MATERIAL SHOWN
_____
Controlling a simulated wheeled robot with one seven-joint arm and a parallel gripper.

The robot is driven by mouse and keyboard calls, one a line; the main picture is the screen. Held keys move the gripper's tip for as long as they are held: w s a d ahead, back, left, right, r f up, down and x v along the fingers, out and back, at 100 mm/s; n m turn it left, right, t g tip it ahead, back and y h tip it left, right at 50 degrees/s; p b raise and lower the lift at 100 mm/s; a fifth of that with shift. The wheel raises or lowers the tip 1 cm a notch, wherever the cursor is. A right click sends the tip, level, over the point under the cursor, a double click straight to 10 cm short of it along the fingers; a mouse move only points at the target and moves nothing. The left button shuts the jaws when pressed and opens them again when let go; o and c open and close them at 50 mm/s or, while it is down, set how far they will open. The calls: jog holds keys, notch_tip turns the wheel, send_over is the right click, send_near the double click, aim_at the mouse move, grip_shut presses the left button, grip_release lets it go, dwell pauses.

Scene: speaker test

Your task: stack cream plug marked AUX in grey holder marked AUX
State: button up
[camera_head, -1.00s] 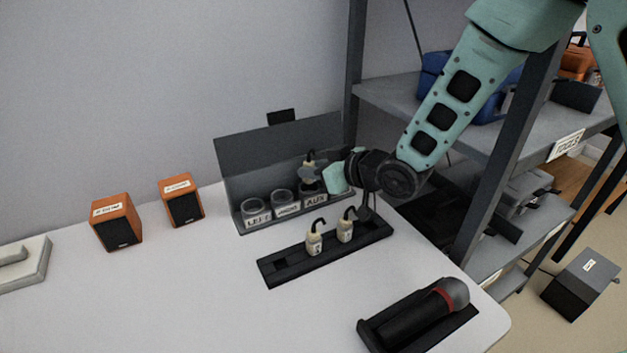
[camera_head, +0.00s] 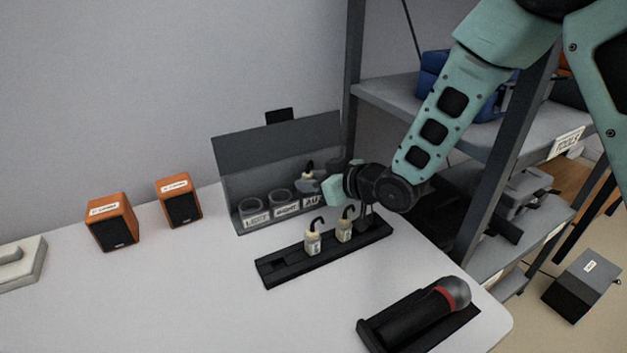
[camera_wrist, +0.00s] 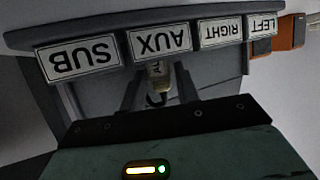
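The cream plug (camera_wrist: 158,72) is between my gripper's fingers in the wrist view, just by the AUX label (camera_wrist: 160,41); its own marking is not readable. In the head view its dark cable top rises above my gripper (camera_head: 312,184). My gripper is shut on the plug, over the grey AUX holder, whose label (camera_head: 312,202) shows at the front of the grey stand. The gripper hides the holder's opening, so I cannot tell how deep the plug sits.
LEFT (camera_head: 250,207) and RIGHT (camera_head: 280,197) holders look empty. A black rack (camera_head: 275,273) with two cream plugs (camera_head: 313,243) lies in front. Two orange speakers (camera_head: 112,222) stand left, a microphone (camera_head: 418,311) front right. A metal shelf (camera_head: 483,235) stands close on the right.

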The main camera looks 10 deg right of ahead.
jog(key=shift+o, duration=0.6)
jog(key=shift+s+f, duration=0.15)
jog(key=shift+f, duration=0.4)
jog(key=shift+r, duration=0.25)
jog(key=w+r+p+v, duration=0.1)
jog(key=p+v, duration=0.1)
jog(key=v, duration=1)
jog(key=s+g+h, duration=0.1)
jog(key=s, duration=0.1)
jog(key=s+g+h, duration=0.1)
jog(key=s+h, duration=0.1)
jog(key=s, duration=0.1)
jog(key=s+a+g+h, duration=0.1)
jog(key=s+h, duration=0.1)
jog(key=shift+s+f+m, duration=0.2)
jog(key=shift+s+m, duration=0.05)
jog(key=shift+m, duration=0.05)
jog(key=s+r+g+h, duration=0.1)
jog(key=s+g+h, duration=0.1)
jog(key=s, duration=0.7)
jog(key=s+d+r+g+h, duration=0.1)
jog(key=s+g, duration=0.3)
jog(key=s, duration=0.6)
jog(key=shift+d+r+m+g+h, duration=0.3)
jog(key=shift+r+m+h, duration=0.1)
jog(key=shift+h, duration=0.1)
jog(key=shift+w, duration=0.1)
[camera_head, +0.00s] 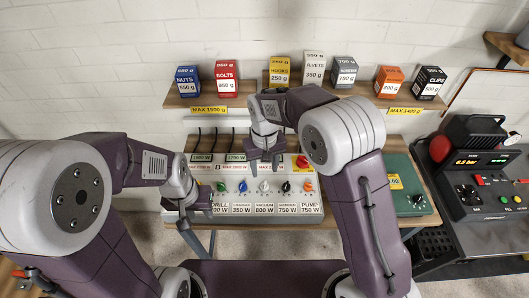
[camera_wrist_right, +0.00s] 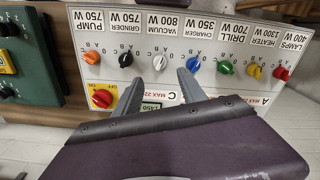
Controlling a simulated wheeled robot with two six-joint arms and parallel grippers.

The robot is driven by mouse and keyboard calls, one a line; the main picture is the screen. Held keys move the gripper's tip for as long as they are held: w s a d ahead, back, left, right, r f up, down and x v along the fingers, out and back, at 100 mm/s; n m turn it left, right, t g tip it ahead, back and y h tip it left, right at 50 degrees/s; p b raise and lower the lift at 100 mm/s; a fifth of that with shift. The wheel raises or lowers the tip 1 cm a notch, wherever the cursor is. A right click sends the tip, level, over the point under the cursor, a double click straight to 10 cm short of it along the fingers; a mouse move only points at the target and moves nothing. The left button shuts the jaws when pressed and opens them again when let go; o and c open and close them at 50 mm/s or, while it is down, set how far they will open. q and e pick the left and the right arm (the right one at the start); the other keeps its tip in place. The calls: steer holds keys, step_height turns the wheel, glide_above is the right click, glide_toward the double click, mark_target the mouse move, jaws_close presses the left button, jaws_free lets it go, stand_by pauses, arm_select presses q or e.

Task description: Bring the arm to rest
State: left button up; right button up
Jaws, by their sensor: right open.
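My right gripper (camera_head: 265,160) hangs over the back part of the white control panel (camera_head: 240,178). In the right wrist view its two fingers (camera_wrist_right: 160,93) stand apart with nothing between them, in front of the panel's row of knobs. The white knob (camera_wrist_right: 160,62) shows between and beyond the fingertips; contact cannot be made out. My left gripper (camera_head: 202,207) is low at the panel's left front, partly covering the labels there. Its jaw opening is too small to read.
Colored boxes stand on the left shelf (camera_head: 200,101) and right shelf (camera_head: 405,102). A red switch on a yellow plate (camera_head: 301,168) sits at the panel's right. A green case (camera_head: 408,190) lies beside the panel. A dark compressor unit (camera_head: 475,175) stands at far right.

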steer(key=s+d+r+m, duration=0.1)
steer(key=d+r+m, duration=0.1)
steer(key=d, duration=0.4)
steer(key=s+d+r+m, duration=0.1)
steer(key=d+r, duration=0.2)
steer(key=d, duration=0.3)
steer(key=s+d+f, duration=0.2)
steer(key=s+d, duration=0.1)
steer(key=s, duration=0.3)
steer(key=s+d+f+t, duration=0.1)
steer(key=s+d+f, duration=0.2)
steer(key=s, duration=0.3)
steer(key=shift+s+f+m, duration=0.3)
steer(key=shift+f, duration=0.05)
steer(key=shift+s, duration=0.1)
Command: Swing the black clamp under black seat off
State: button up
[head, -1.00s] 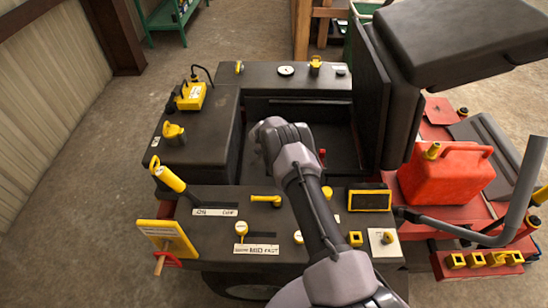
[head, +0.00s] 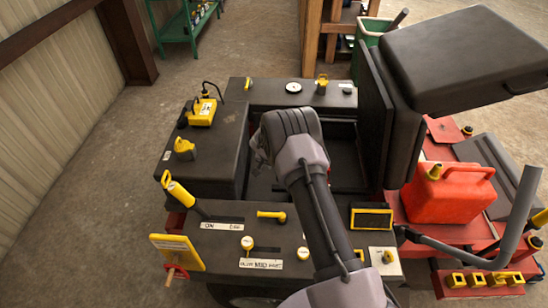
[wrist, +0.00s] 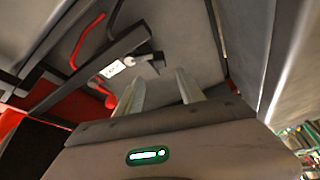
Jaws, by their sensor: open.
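The black seat (head: 465,52) shows at the upper right in the head view, with an upright black panel (head: 374,125) beside it. In the wrist view a small dark clamp-like piece (wrist: 151,62) sits near the end of a black bar bearing a white label (wrist: 112,68). I cannot tell for sure that it is the clamp, and it does not show in the head view. My gripper (wrist: 160,88) is open, its two pale fingers pointing toward this piece. It looks empty, and I see no clear contact. In the head view my arm hides the fingertips.
A red handle (wrist: 86,44) lies left of the bar in the wrist view. The black console (head: 225,232) with yellow knobs and levers borders the well in front. A red fuel can (head: 450,192) stands at right. A grey bent tube (head: 512,215) is near it.

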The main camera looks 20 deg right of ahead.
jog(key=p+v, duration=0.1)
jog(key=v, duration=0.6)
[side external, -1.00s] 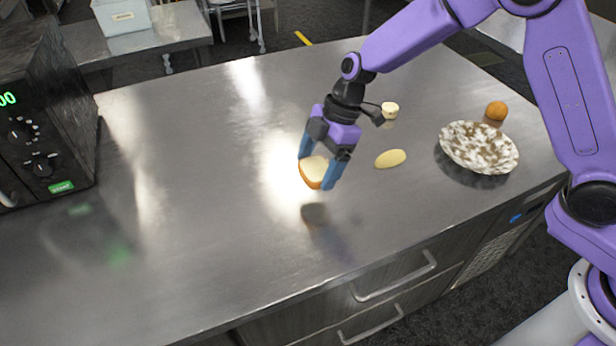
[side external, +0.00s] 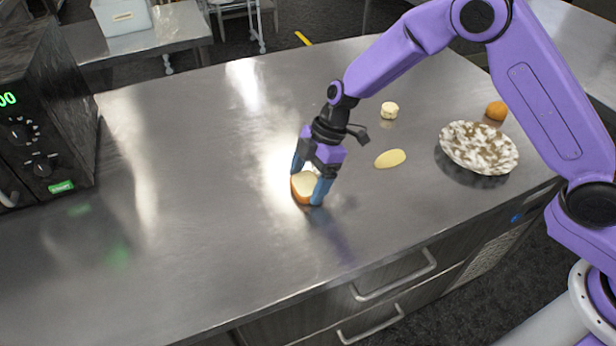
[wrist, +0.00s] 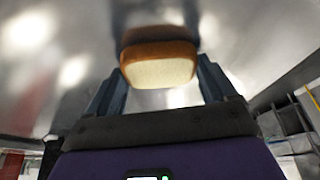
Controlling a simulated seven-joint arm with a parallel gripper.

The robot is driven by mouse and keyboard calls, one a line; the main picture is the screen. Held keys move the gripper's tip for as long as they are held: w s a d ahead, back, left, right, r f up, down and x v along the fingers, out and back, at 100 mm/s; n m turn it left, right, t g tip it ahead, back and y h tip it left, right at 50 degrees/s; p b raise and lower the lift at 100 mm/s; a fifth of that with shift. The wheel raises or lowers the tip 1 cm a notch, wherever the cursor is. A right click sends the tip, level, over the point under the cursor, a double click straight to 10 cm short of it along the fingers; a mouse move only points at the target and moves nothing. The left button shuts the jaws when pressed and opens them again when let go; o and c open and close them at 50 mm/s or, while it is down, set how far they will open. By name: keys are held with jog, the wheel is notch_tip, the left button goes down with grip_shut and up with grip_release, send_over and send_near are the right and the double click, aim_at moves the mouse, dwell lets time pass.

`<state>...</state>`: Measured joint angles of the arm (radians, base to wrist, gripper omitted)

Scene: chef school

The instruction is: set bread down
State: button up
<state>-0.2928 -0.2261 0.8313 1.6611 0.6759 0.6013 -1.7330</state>
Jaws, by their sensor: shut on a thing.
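The bread (side external: 305,187) is a piece with a brown crust and a pale cut face. My gripper (side external: 309,189) is shut on it, with a blue finger on each side, at the middle of the steel counter (side external: 200,230). The bread is at or very near the counter surface; I cannot tell if it touches. In the wrist view the bread (wrist: 160,64) sits between the two fingers (wrist: 160,85), its pale face toward the camera, with its dark reflection in the steel just beyond it.
A pale oval slice (side external: 390,158) lies right of my gripper. A black microwave (side external: 45,110) stands at the left. The counter between is clear.

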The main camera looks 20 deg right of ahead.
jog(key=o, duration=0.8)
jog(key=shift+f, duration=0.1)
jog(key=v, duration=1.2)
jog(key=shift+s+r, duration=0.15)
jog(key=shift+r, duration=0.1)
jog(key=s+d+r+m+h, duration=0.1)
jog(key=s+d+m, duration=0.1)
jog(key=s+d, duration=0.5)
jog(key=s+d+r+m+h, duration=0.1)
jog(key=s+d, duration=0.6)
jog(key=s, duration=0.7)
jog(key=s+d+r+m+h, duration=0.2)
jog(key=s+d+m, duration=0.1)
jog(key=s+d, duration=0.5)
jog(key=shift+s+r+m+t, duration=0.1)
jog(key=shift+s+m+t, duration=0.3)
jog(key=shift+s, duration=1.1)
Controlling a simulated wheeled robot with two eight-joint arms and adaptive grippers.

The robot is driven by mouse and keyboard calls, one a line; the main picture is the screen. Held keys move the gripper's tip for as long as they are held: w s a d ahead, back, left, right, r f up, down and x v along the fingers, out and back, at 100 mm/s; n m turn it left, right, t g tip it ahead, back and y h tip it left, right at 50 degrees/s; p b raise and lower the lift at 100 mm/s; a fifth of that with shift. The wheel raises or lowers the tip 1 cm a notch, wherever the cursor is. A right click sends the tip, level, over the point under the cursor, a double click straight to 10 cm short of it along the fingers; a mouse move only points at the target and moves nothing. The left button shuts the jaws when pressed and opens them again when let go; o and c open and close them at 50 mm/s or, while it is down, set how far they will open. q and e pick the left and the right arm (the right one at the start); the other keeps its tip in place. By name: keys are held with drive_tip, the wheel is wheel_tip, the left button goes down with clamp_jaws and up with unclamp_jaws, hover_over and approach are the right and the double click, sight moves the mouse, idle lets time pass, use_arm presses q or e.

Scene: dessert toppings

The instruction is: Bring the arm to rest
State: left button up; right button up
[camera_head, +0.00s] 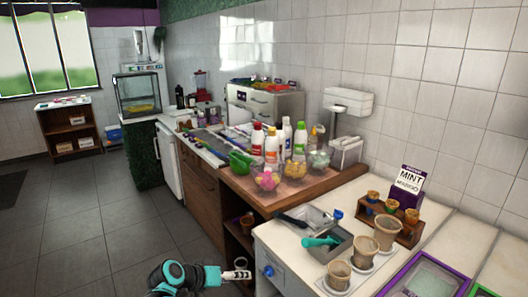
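One arm of mine, dark with turquoise joints, comes in at the bottom edge, left of the counter. I take it for my left arm. Its left gripper (240,272) points right, low beside the front of the white counter (285,247). It is small and partly blurred, so I cannot tell whether its fingers are apart or shut. I see nothing clearly held in it. My right gripper is not in view.
On the counter are a grey tub (340,247) with a turquoise tool (320,241), tan cups (339,273) and a wooden cup holder (407,236). Bottles and glass bowls (267,178) stand on the wooden counter behind. The tiled floor (110,230) at left is clear.
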_____
GIVEN REQUEST
Pull out all lines from the listing that contain the string "instruction".

EXERCISE SOLUTION
The instruction is: set bread down
The instruction is: Bring the arm to rest

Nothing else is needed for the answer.